### Extracted records
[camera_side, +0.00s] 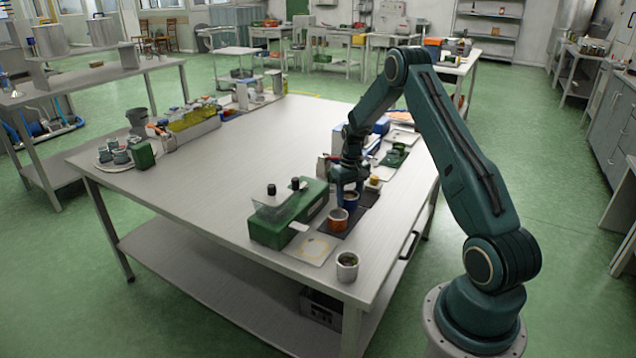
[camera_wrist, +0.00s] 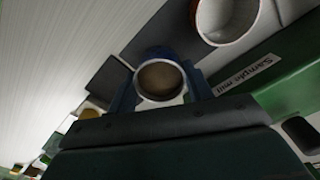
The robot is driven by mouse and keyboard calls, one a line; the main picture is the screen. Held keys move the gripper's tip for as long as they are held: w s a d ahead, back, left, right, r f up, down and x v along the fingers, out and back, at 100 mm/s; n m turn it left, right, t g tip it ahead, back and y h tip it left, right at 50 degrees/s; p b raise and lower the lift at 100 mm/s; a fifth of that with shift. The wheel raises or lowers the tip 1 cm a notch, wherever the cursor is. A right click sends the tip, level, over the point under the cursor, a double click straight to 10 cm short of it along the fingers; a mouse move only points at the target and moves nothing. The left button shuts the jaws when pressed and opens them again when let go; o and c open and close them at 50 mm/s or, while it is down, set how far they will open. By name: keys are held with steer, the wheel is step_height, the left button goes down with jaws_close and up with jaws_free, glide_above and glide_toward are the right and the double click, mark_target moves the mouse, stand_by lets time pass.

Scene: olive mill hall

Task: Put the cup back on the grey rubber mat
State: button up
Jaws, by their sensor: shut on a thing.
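A small round cup (camera_side: 351,199) with a pale rim and a brownish inside is between the fingers of my gripper (camera_side: 348,188). In the wrist view the cup (camera_wrist: 160,82) appears upright, with a blue finger on each side. My gripper is shut on it. A dark grey mat (camera_side: 370,197) lies at the right part of the table, and a dark patch also shows left of the cup in the wrist view (camera_wrist: 107,83). I cannot tell whether the cup touches the mat or hangs just above it.
An orange-brown cup (camera_side: 338,222) stands close in front of my gripper. A green machine (camera_side: 290,213) is to its left. The table's middle (camera_side: 265,150) is clear.

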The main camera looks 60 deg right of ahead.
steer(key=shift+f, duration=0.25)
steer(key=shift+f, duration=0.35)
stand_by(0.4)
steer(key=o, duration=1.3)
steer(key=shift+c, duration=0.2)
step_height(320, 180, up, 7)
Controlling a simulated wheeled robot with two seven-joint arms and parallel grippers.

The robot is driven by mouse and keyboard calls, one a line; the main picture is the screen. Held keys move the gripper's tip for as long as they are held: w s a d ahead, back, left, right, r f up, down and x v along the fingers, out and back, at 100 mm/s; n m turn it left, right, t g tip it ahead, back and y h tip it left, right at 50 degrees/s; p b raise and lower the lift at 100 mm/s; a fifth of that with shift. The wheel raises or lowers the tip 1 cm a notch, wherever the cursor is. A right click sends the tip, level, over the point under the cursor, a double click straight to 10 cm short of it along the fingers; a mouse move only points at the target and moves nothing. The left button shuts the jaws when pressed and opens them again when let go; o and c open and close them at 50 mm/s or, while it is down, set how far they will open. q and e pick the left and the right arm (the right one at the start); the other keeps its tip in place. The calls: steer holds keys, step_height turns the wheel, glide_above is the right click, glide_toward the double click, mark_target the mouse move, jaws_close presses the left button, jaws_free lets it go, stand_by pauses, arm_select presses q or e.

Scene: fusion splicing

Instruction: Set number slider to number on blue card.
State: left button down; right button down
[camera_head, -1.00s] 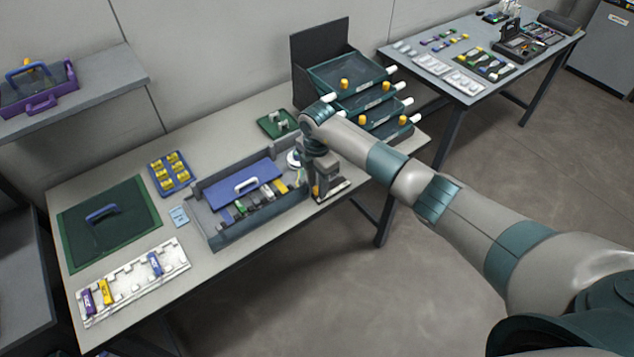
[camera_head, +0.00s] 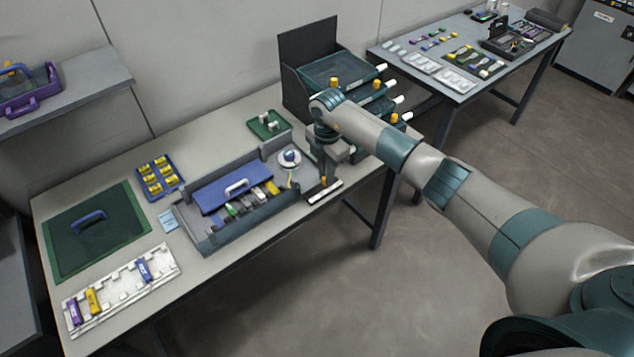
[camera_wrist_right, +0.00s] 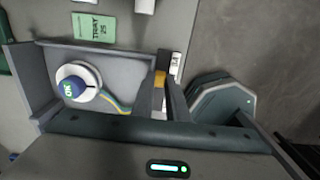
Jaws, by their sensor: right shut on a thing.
######
Reproduce word for word the material above, beginning with the line that contains "Scene: olive mill hall" and ending with the line that contains "State: button up".

(Response to this task)
Scene: olive mill hall

Task: Put the cup back on the grey rubber mat
State: button up

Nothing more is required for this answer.